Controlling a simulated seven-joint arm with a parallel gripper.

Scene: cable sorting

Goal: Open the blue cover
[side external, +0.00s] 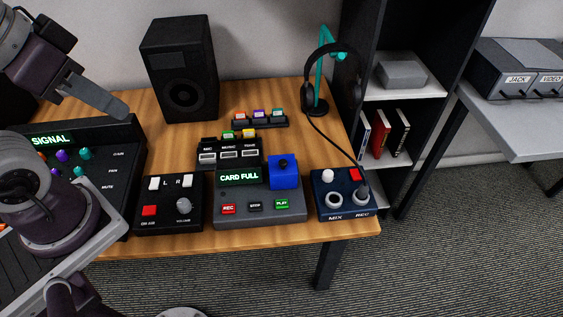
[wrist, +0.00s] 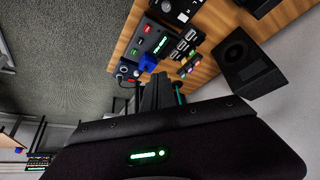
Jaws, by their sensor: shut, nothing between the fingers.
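The blue cover (side external: 284,178) is a small blue block shape with a dark knob at its top. It sits at the upper right of the grey recorder (side external: 258,209), whose display reads "CARD FULL". In the wrist view the blue cover (wrist: 148,64) shows small, near the fingertips in the picture, with part possibly hidden. My gripper (side external: 122,110) is shut and empty, raised at the upper left, well apart from the cover. It also shows in the wrist view (wrist: 158,77) as dark fingers held together.
A black speaker (side external: 179,70) stands at the back. A card rack (side external: 228,152) sits behind the recorder. A control box (side external: 169,203) is left of it and a MIX/REC box (side external: 343,193) right. Headphones hang on a teal stand (side external: 317,90); their cable runs to the MIX/REC box.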

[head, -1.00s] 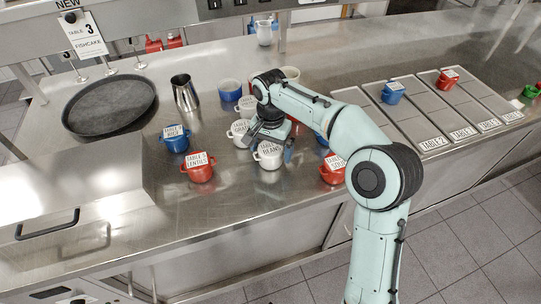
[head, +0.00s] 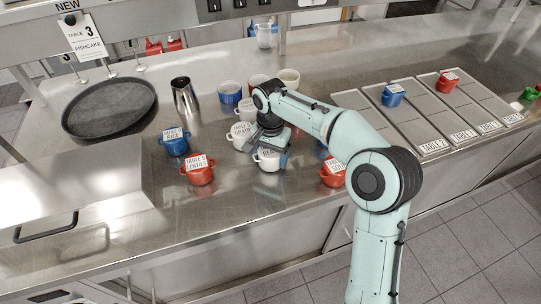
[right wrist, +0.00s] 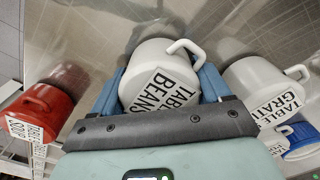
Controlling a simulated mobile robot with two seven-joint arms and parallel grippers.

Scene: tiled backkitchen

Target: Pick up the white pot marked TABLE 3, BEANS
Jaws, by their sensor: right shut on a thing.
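The white pot marked BEANS (head: 267,165) stands on the steel counter, partly covered by my right gripper in the head view. In the right wrist view the white pot (right wrist: 145,58) sits between the blue fingers, its label reading TABLE and BEANS; the table number is hidden. My right gripper (head: 271,154) is shut on this pot from above. I cannot tell any gap between the pot and the counter. My left gripper is not in view.
A white GRATIN pot (head: 240,138) stands close behind-left. A red LENTILS pot (head: 200,175) and blue RICE pot (head: 175,144) are at left; a red SOUP pot (head: 333,174) is at right. Marked trays (head: 420,130) lie further right. The counter front is clear.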

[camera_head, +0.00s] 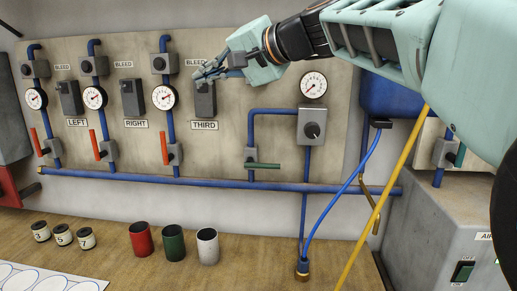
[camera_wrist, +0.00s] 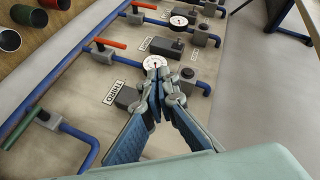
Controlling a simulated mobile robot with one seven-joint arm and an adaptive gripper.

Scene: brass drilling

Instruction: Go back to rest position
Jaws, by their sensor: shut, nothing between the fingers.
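My gripper (camera_head: 207,72) is in front of the wall panel (camera_head: 235,95) in the head view, just above the dark THIRD box (camera_head: 205,99). In the wrist view my gripper (camera_wrist: 158,75) has its two fingertips together with nothing between them. The fingers overlap the round gauge near the THIRD label (camera_wrist: 114,92) in that view. I cannot tell how far the fingertips are from the panel. My arm reaches in from the upper right of the head view.
Red-handled valves (camera_head: 100,146), gauges and blue pipes line the panel. A green-handled valve (camera_head: 262,165) sits lower. Red (camera_head: 141,241), green (camera_head: 173,244) and white (camera_head: 207,247) cups and several small numbered jars stand on the wooden bench (camera_head: 245,268).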

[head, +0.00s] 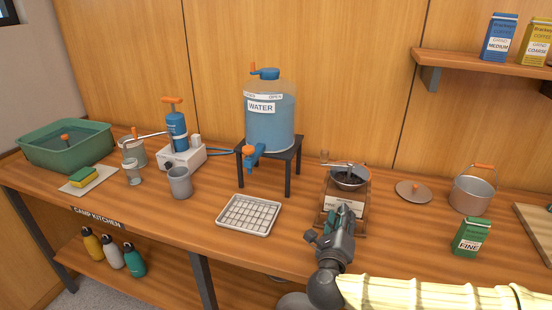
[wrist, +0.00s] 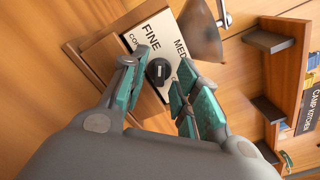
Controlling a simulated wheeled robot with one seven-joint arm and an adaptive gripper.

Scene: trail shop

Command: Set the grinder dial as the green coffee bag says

··········

REQUIREMENTS =>
Give back all entries exactly. No pictures belong in the copy.

ANSWER IN FULL =>
Controlling a simulated seven-joint arm with a parallel gripper.

Scene: cable sorting

Goal: Open the blue cover
[side external, +0.00s] 
[wrist, +0.00s] 
Jaws, by their sensor: shut, nothing between the fingers.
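The blue cover (side external: 284,178) is a small blue block shape with a dark knob at its top. It sits at the upper right of the grey recorder (side external: 258,209), whose display reads "CARD FULL". In the wrist view the blue cover (wrist: 148,64) shows small, near the fingertips in the picture, with part possibly hidden. My gripper (side external: 122,110) is shut and empty, raised at the upper left, well apart from the cover. It also shows in the wrist view (wrist: 158,77) as dark fingers held together.
A black speaker (side external: 179,70) stands at the back. A card rack (side external: 228,152) sits behind the recorder. A control box (side external: 169,203) is left of it and a MIX/REC box (side external: 343,193) right. Headphones hang on a teal stand (side external: 317,90); their cable runs to the MIX/REC box.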

[head, -1.00s] 
[head, +0.00s] 
[right wrist, +0.00s] 
Controlling a simulated mobile robot with two seven-joint arms and parallel grippers.

Scene: tiled backkitchen

Target: Pick up the white pot marked TABLE 3, BEANS
Jaws, by their sensor: right shut on a thing.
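The white pot marked BEANS (head: 267,165) stands on the steel counter, partly covered by my right gripper in the head view. In the right wrist view the white pot (right wrist: 145,58) sits between the blue fingers, its label reading TABLE and BEANS; the table number is hidden. My right gripper (head: 271,154) is shut on this pot from above. I cannot tell any gap between the pot and the counter. My left gripper is not in view.
A white GRATIN pot (head: 240,138) stands close behind-left. A red LENTILS pot (head: 200,175) and blue RICE pot (head: 175,144) are at left; a red SOUP pot (head: 333,174) is at right. Marked trays (head: 420,130) lie further right. The counter front is clear.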

[camera_head, +0.00s] 
[camera_wrist, +0.00s] 
Controlling a simulated mobile robot with one seven-joint arm and an adaptive gripper.

Scene: brass drilling

Instruction: Go back to rest position
Jaws, by their sensor: shut, nothing between the fingers.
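My gripper (camera_head: 207,72) is in front of the wall panel (camera_head: 235,95) in the head view, just above the dark THIRD box (camera_head: 205,99). In the wrist view my gripper (camera_wrist: 158,75) has its two fingertips together with nothing between them. The fingers overlap the round gauge near the THIRD label (camera_wrist: 114,92) in that view. I cannot tell how far the fingertips are from the panel. My arm reaches in from the upper right of the head view.
Red-handled valves (camera_head: 100,146), gauges and blue pipes line the panel. A green-handled valve (camera_head: 262,165) sits lower. Red (camera_head: 141,241), green (camera_head: 173,244) and white (camera_head: 207,247) cups and several small numbered jars stand on the wooden bench (camera_head: 245,268).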

[head, +0.00s] 
[wrist, +0.00s] 
Controlling a simulated wheeled robot with one seven-joint arm and an adaptive gripper.

Scene: trail shop

Command: Set the grinder dial as the green coffee bag says

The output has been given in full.